Search code examples
hadoophbase

Should the HBase region server and Hadoop data node on the same machine?


Sorry that I don't have the resource to set up a cluster to test it, I'm just wondering to know:

  1. Can I deploy hbase region server on a separated machine other than the hadoop data node machine? I guess the answer is yes, but I'm not sure.

  2. Is it good or bad to deploy hbase region server and hadoop data node on different machines?

  3. When putting some data into hbase, where is this data eventually stored in, data node or region server? I guess it's data node, but what is the StoreFile and HFile in region server, isn't it the physical file to store our data?

Thank you!


Solution

    1. RegionServers should always run alongside DataNodes in distributed clusters if you want decent performance.

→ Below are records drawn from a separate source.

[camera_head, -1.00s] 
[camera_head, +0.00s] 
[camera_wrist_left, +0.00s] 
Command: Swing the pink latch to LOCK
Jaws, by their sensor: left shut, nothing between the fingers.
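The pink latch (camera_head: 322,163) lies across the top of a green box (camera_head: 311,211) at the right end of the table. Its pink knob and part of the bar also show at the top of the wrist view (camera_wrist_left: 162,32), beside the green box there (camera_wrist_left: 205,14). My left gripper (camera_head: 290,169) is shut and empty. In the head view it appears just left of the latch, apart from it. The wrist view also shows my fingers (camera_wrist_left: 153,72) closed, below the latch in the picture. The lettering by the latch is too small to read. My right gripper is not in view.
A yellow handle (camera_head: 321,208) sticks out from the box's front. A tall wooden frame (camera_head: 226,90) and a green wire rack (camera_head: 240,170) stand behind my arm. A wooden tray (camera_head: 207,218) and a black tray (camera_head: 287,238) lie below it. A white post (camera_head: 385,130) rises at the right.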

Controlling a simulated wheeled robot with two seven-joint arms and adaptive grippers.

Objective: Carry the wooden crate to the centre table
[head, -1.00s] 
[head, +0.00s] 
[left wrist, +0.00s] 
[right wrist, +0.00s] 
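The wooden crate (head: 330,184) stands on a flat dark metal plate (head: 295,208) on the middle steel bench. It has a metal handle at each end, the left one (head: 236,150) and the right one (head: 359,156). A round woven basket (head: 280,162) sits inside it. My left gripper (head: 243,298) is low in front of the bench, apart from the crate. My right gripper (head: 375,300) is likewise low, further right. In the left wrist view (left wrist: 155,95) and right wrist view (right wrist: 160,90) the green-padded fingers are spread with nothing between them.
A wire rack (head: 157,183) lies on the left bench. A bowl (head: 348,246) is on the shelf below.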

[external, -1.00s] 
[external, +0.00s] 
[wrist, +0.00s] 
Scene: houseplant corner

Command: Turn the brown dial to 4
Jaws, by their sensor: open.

    2. Very bad, that will work against the data locality principle (If you want to know a little more about data locality check this: http://www.larsgeorge.com/2010/05/hbase-file-locality-in-hdfs.html)

    3. Actual data will be stored in the HDFS (DataNode), RegionServers are responsible of serving and managing regions.

    For more information about HBase architecture please check this excelent post from Lars' blog: http://www.larsgeorge.com/2009/10/hbase-architecture-101-storage.html

    BTW, as long as you have a PC with decent RAM you can set up a demo cluster with virtual machines. Do not ever try to set up a production environment without properly test the platform first in a development environment.